In order to discuss the grid quality, as well as to assess the range of turbulence scales captured by the computational grid, the power spectra are reported [63,64]. Figure 5 shows the power spectra of velocity components and temperature perturbation in the system of reference of the slope. Data are collected in time at three selected points, which are placed at the mid-slope and at increasing distance from the surface (within the region where the most energetic anabatic flow develops, see also Figure 6). Velocity power spectra exhibit the $-5/3$ slope characteristic for the inertial range, while the steeper slope is associated with the inertial-diffusive range for buoyancy-driven flows [63]. In the temperature perturbation spectra, a decay of slope $-3$ is detectable.
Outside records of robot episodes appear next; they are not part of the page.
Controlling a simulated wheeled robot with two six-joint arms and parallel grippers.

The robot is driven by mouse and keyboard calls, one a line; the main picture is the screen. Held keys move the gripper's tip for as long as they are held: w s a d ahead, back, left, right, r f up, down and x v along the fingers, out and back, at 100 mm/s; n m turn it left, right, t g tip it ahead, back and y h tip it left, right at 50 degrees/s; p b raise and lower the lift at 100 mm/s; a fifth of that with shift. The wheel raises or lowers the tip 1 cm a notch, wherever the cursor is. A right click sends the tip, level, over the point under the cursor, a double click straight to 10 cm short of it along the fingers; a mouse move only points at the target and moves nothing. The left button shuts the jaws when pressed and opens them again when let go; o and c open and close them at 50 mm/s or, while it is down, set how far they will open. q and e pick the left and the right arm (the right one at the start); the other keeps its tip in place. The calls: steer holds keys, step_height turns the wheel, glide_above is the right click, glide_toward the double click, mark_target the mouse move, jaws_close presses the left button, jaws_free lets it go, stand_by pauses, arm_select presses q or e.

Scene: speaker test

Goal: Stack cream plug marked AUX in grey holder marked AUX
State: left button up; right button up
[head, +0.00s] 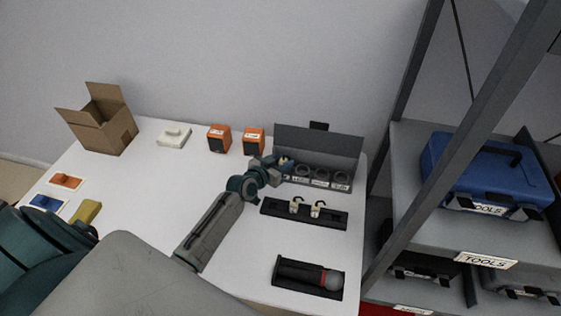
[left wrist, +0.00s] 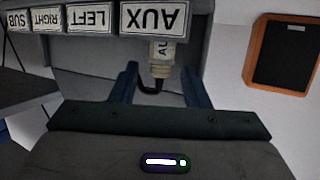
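The cream plug marked AUX (left wrist: 160,62) shows between my left fingers in the left wrist view, with a black cable at its near end. Only part of its lettering shows. Its far end is hidden at the edge of the grey holder's AUX label (left wrist: 153,18), so I cannot tell how deep it sits. My left gripper (left wrist: 159,80) is open around the plug, with a gap on both sides. In the head view the left gripper (head: 284,166) is at the left end of the grey holder unit (head: 318,145) and covers the AUX place. My right gripper is not in view.
LEFT (left wrist: 89,18), RIGHT and SUB holders stand in the same row. Two cream plugs (head: 295,206) stand in a black tray (head: 277,214). A microphone (head: 310,276) lies in front. Two orange speakers (head: 219,138), a white box (head: 174,134) and an open carton (head: 104,125) stand behind.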

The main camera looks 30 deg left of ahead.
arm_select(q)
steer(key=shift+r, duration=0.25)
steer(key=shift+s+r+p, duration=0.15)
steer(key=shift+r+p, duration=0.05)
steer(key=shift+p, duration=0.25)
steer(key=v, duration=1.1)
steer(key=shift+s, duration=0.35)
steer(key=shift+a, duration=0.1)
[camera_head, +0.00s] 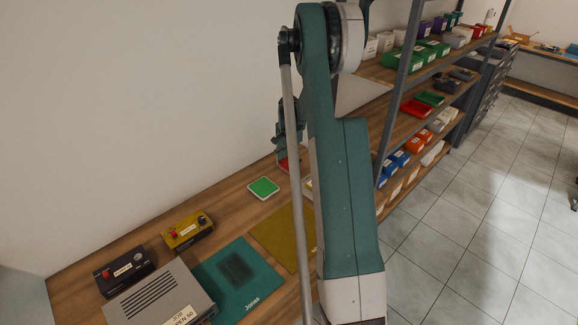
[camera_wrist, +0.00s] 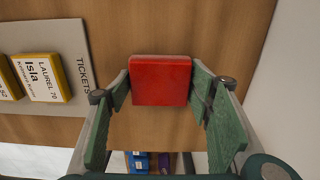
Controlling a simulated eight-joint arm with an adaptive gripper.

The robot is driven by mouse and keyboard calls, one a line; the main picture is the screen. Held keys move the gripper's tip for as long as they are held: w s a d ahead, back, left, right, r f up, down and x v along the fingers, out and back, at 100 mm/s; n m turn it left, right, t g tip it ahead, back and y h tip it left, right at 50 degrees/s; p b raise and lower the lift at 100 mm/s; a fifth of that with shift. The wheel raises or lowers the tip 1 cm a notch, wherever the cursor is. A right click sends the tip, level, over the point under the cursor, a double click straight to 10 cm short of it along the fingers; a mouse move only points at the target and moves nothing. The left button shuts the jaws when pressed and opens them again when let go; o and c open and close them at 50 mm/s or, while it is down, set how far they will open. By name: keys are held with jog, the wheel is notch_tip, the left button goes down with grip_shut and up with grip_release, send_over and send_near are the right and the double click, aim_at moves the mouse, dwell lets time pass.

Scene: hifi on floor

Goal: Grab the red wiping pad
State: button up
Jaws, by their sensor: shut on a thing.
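The red wiping pad (camera_wrist: 160,82) is a flat red square block. In the wrist view it sits between the tips of the two green fingers of my gripper (camera_wrist: 160,88), which touch its left and right sides. My gripper is shut on it. In the head view my gripper (camera_head: 283,160) is mostly behind my arm, close to the wall, and only a sliver of the red pad (camera_head: 283,164) shows below it. I cannot tell clearly whether the pad touches the wooden surface.
A green pad (camera_head: 263,188) lies on the wooden bench left of my gripper. A yellow mat (camera_head: 280,238), a teal mat (camera_head: 238,280), a yellow control box (camera_head: 187,232) and a grey device (camera_head: 160,297) are nearer. A grey board (camera_wrist: 45,75) holds yellow-edged tickets. Shelves with bins stand right.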

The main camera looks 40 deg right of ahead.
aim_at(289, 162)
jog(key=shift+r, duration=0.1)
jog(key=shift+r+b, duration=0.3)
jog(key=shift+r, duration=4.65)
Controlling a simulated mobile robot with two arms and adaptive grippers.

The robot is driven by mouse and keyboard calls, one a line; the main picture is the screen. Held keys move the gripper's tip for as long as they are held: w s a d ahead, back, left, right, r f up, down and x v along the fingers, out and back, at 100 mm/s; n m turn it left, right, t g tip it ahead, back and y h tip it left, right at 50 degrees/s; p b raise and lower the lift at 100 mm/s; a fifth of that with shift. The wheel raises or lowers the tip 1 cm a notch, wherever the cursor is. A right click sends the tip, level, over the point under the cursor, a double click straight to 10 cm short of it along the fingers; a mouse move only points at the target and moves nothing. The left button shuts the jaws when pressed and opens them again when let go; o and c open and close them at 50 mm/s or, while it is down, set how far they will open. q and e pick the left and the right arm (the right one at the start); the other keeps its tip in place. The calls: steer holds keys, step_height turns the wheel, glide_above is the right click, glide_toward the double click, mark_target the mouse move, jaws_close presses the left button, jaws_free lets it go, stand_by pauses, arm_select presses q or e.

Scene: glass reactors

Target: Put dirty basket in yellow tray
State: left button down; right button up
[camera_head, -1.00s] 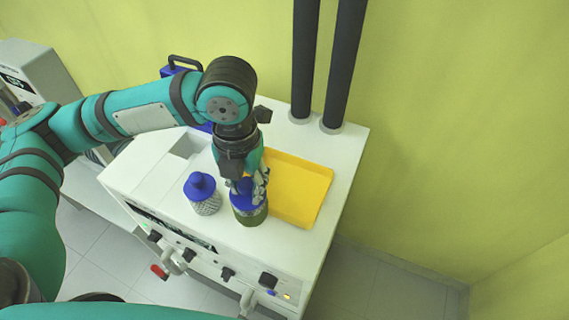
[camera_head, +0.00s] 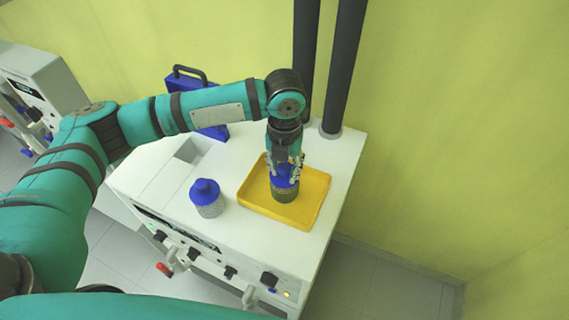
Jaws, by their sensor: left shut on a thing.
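My left gripper (camera_head: 285,170) is shut on the blue top of the dirty basket (camera_head: 285,189), which has a dark brownish-green body. The basket is upright and within the outline of the yellow tray (camera_head: 311,211). I cannot tell whether its bottom touches the tray floor. The tray lies on the white machine top and holds nothing else that shows. A second basket (camera_head: 208,205), with a blue top and a grey mesh body, stands to the left of the tray. My right gripper is not in view.
The white machine (camera_head: 160,179) has a square recess and front knobs. A blue case (camera_head: 183,85) with a dark handle stands behind my left arm. Two dark vertical pipes (camera_head: 347,60) rise at the back. Another grey machine (camera_head: 42,82) is at the far left.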

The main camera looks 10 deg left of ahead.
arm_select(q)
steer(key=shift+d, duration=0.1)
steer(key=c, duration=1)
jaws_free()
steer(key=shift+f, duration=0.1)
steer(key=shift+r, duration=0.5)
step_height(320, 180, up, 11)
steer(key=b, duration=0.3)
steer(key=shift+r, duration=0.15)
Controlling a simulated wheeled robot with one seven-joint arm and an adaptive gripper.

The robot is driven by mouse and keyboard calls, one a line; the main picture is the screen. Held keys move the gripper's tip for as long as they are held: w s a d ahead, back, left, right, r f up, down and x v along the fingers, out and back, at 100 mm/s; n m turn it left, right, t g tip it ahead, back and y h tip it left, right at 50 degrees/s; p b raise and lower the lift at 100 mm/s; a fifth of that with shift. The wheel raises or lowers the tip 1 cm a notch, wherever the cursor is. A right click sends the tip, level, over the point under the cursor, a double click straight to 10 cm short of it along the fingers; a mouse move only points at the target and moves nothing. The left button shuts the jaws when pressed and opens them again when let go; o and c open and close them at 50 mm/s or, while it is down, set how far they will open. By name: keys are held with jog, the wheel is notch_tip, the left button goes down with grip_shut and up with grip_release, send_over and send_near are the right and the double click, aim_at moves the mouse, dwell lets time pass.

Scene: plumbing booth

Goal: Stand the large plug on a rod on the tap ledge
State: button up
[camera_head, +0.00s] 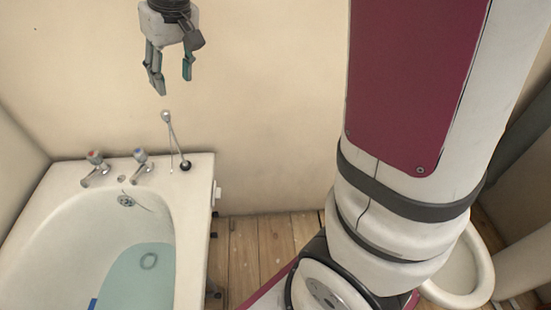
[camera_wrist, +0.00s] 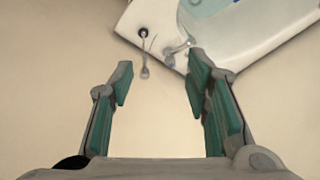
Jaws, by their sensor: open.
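The large plug on a rod has a dark round base (camera_head: 186,166) on the tap ledge (camera_head: 202,168) at the bath's right back corner. Its thin pale rod rises to a small knob (camera_head: 166,116), and a second thin line hangs from the knob. The rod looks upright, perhaps slightly tilted. In the wrist view the dark plug (camera_wrist: 143,32) and its knob (camera_wrist: 145,73) show between and beyond the fingers. My gripper (camera_head: 173,86) is open and empty above the knob, fingers pointing down, with a gap to it. It also shows in the wrist view (camera_wrist: 160,62).
Two taps, one red-marked (camera_head: 94,169) and one blue-marked (camera_head: 142,165), stand left of the plug. The bath holds water (camera_head: 150,275), with a blue item (camera_head: 92,304) at its near left. The cream wall (camera_head: 270,120) is behind. A white bowl (camera_head: 465,265) is at right.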

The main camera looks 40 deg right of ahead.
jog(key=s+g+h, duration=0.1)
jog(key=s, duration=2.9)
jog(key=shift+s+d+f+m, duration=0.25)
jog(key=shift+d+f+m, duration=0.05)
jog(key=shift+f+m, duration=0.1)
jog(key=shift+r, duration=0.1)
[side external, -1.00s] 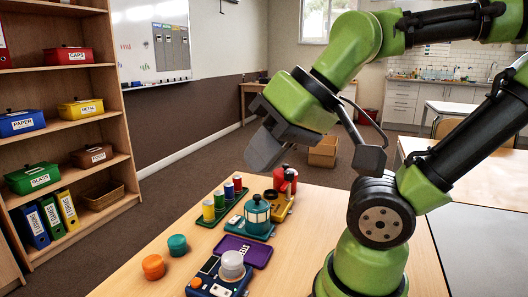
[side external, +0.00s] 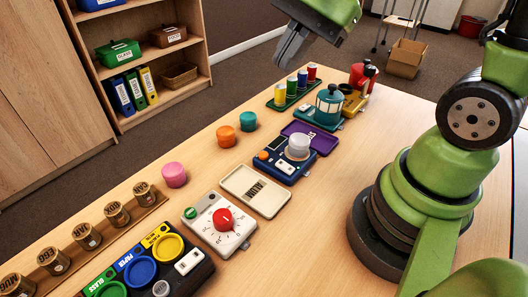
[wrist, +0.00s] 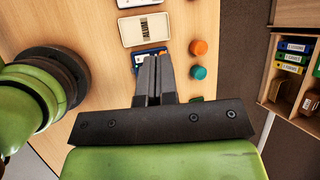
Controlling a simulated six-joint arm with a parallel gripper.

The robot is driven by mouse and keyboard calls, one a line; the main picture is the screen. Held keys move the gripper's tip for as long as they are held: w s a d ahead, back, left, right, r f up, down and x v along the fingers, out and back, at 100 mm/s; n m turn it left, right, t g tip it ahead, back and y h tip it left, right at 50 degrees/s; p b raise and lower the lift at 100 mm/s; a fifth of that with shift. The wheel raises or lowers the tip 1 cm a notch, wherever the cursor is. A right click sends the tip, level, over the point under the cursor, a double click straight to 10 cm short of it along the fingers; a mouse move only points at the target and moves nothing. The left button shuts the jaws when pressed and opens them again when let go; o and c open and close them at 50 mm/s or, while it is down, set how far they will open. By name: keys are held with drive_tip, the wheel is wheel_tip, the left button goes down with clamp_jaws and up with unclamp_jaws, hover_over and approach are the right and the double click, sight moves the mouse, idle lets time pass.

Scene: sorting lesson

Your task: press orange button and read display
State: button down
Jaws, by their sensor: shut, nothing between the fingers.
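A dark blue device (side external: 292,173) stands on the table, with a small orange button (side external: 263,155) at its left corner and a pale round dome on top. A dark display (side external: 281,151) is beside the dome; any reading is too small to make out. My gripper (side external: 281,58) is shut and empty, high above the table's far side, away from the device. A loose orange disc (side external: 226,136) lies left of the device.
A teal disc (side external: 248,121) and a pink disc (side external: 174,174) lie nearby. A cream panel (side external: 255,191) and a white dial box (side external: 198,219) stand in front. A purple tray (side external: 327,139) and a teal lantern (side external: 329,104) are behind.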

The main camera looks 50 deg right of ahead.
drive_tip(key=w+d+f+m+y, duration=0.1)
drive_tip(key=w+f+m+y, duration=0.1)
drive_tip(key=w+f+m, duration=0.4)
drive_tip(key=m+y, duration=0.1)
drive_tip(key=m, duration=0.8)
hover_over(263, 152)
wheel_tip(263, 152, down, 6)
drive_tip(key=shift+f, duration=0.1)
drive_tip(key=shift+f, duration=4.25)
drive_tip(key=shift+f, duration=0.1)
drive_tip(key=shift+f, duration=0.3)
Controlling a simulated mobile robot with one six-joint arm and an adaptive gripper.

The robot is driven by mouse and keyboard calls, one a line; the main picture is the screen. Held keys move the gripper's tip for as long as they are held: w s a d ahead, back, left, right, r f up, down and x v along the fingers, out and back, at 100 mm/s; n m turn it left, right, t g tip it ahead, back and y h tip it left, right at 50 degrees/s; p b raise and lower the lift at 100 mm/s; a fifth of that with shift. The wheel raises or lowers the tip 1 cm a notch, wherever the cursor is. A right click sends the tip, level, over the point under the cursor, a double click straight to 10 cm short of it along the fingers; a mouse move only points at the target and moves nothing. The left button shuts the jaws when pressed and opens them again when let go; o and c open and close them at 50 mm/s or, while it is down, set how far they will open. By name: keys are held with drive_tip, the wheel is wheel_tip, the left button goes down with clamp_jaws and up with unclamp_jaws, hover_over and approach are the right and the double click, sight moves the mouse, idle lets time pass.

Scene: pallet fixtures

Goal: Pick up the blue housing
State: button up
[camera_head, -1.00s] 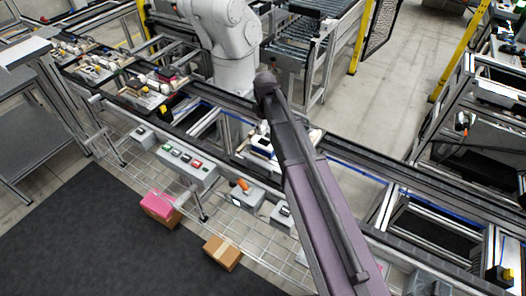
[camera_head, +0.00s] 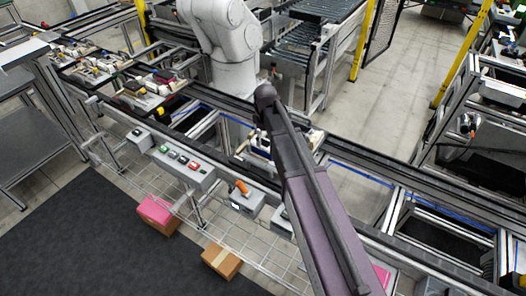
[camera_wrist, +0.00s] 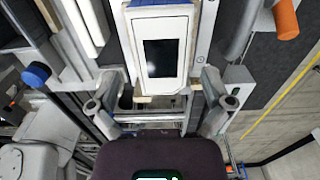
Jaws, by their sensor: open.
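In the wrist view, a pale housing (camera_wrist: 183,58) with a dark rectangular window lies between the fingers, slightly beyond their tips. Blue (camera_wrist: 152,3) shows only at its far end, at the top edge of the picture. My gripper (camera_wrist: 160,97) is open, with one grey finger on each side and nothing between the tips. I cannot tell whether either finger touches the housing. In the head view, my arm covers the gripper and most of the pale part (camera_head: 258,153) on the conveyor pallet beside it.
A white robot arm (camera_head: 228,50) stands behind the conveyor line. Several loaded pallets sit at upper left. A pink-topped carton (camera_head: 157,215) and a brown carton (camera_head: 221,261) are below.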

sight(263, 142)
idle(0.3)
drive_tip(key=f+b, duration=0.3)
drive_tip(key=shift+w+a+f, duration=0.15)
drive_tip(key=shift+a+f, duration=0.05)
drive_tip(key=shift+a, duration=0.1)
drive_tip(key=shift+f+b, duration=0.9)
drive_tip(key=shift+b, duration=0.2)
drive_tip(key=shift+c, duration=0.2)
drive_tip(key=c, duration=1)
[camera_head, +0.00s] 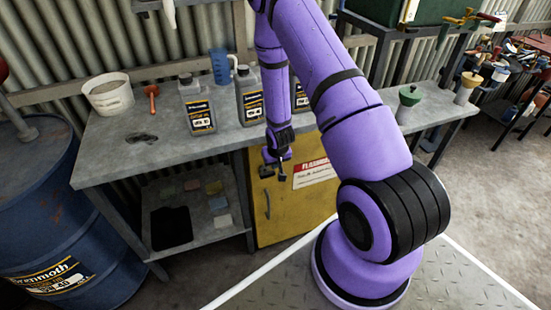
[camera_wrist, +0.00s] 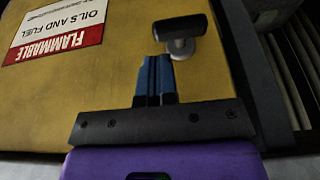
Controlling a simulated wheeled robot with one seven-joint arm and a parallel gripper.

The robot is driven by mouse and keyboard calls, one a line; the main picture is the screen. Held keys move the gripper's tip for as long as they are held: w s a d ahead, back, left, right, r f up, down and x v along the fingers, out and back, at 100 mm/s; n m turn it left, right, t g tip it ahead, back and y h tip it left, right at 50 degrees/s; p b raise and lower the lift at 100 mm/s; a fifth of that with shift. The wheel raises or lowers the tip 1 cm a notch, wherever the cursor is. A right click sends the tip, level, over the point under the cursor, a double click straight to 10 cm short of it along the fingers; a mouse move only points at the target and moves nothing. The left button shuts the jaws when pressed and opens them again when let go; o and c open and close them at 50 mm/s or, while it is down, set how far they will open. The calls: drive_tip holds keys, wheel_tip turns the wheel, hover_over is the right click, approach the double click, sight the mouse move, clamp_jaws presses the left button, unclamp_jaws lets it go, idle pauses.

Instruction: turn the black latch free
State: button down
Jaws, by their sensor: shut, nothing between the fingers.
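The black latch (camera_wrist: 180,28) is a short dark bar on a round grey metal stem, fixed to the yellow cabinet door (camera_wrist: 120,65) near its edge. My gripper (camera_wrist: 157,62) is shut with nothing in it. Its blue-grey fingertips lie just beside the latch in the wrist view, below and left of the stem. I cannot tell whether they touch it. In the head view my gripper (camera_head: 276,164) is in front of the upper part of the yellow cabinet (camera_head: 272,225). The latch is too small there to tell clearly from my fingers.
A red and white flammable label (camera_wrist: 60,28) is on the door; below and left of it in the head view is a door handle (camera_head: 267,203). A grey workbench (camera_head: 155,150) with jugs (camera_head: 198,105) stands above the cabinet. A blue drum (camera_head: 55,215) is at left.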

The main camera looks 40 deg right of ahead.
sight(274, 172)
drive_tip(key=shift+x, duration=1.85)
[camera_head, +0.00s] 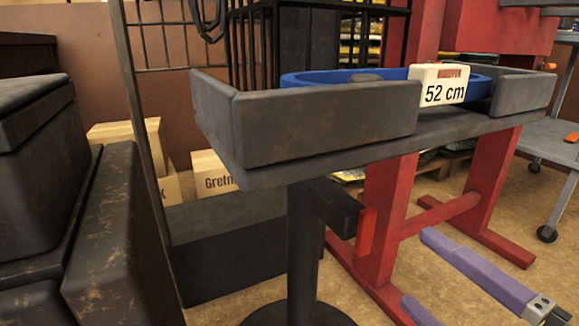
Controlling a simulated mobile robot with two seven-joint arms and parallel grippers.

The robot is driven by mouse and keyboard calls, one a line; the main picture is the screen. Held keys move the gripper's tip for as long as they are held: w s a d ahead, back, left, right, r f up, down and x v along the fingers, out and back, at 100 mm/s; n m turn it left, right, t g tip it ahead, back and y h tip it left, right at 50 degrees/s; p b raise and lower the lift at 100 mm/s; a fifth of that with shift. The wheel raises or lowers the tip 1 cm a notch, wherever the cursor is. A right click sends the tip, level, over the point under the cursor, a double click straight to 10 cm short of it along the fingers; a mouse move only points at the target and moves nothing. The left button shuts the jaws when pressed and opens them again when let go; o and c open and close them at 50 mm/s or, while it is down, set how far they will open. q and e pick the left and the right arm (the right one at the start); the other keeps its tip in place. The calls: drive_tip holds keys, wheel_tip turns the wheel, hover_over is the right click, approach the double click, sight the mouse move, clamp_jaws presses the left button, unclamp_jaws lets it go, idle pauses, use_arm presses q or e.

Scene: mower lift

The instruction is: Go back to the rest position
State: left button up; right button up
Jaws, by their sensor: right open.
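My left gripper is not in view.
The stand's tray holds a blue ring-shaped object (300,79) with a white "52 cm" label block (440,84). A red frame (385,220) stands behind. Dark bulky machinery (120,240) fills the left, with cardboard boxes (212,172) beyond. A grey wheeled cart (552,140) stands right.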

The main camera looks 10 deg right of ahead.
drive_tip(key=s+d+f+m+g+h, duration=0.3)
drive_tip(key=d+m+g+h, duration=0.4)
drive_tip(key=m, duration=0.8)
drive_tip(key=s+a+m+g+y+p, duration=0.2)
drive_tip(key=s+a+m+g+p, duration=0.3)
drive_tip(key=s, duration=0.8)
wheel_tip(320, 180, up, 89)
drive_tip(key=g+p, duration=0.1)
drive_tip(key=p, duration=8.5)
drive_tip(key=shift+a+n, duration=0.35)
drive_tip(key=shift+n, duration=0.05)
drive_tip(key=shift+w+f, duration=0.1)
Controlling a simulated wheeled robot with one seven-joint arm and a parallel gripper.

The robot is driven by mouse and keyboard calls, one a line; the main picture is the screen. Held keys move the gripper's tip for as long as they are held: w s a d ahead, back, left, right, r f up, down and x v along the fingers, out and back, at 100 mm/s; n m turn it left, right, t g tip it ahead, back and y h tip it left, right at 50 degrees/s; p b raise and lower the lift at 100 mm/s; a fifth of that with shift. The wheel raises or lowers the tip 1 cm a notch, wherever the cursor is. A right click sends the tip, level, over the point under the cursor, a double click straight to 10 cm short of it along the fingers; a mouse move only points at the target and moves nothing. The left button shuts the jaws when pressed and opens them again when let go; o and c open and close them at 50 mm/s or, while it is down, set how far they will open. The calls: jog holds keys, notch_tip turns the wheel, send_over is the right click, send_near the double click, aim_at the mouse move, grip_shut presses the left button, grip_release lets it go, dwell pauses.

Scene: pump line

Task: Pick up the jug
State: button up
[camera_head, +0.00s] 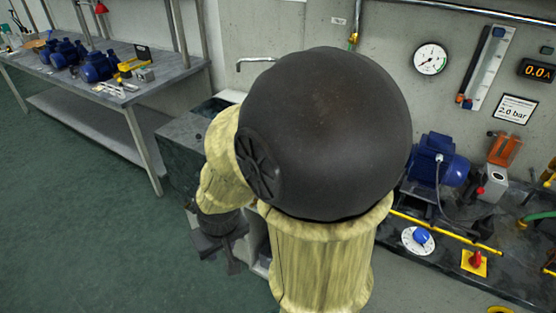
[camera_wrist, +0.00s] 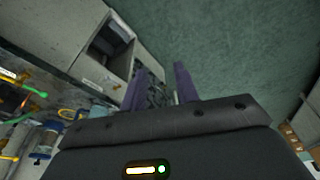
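I cannot make out a jug in either view. My own arm covers the middle of the head view and hides part of the bench and sink area behind it. My gripper (camera_wrist: 160,82) shows in the wrist view as two purple fingers standing apart, with nothing seen held between them. In the head view only the dark lower end of the gripper shows, low and left of my arm, beside the grey sink unit (camera_head: 180,150).
A workbench (camera_head: 150,85) with several blue pumps (camera_head: 100,66) stands at the left. At the right, a counter carries a blue motor (camera_head: 440,158), a blue-knobbed dial (camera_head: 421,240) and a red-knobbed switch (camera_head: 475,262). A gauge (camera_head: 430,59) hangs on the wall. Green floor (camera_head: 70,200) is clear at lower left.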

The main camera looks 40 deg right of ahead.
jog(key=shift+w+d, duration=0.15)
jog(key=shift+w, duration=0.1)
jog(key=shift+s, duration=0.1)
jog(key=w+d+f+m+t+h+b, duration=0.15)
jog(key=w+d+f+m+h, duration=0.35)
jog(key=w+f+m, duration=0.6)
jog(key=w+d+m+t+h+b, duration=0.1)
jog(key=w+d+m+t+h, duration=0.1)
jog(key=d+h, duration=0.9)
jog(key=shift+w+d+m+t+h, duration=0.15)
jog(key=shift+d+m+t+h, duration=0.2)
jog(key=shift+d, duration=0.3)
These verified that the inertial range is covered by the computational mesh adopted, which is a requirement for performing an LES. In addition, the value of ${\nu }_{SGS}$ is compared with the molecular kinematic viscosity $\nu$, by scrutinising the ratio $\gamma =\nu /(\nu +\langle {\nu }_{SGS}\rangle )$. Such parameter measures the contribution of the sub-grid scale with respect to the computational mesh used: $\gamma \sim 1$ indicates that the LES reduces to a quasi DNS, $\gamma \sim 0$ means a high contribution of turbulent model and thus a coarse spatial resolution, while $\gamma >1/3$ corresponds to $\nu /{\nu }_{SGS}=2$ and suggests a good mesh resolution [55,64]. In the region above the slope where the largest part of the anabatic flow is localised, $\gamma >0.75$ indicating that the correction due to the turbulent model is limited and that the turbulent kinetic energy is dissipated mainly by the resolved scale of motion than the sub-grid scales. Hence, the spatial resolution can be considered satisfactory.

The boundary conditions are: at the ground and at the slope, the velocity enforces the non-slip condition, pressure and turbulent quantities have zero-gradient. The temperature is set to constant value $T_s$ at the slope and to reference temperature ${\theta }^R$ elsewhere. At the top and lateral walls, the Spalding wall function [65] is applied to velocity and pressure, while turbulent quantities enforce the zero-gradient condition and temperature is constant ${\theta }^R$. Wall functions are applied since the analyses are not focused on the far-slope dynamics and high accuracy is not required. As mentioned above, the symmetry condition is applied to all variables at the symmetry plane [57]. The front and back boundaries are cyclic. As the initial condition, the water is neutrally stratified ($N=0$), at the constant temperature ${\theta }^R=296.15$ K, and at rest ($u_i=0$).

4.2. Overall Circulation

The simulation is run for more than $180\mathcal{T}$. The velocity time-series at selected locations in the proximity of the slope (not reported) indicate that the flow reaches a stable configuration after $70\mathcal{T}$ from the initialisation. The statistics are collected for a period of $110\mathcal{T}$ after reaching the stable configuration. Quantities are averaged in time and space, along the spanwise direction.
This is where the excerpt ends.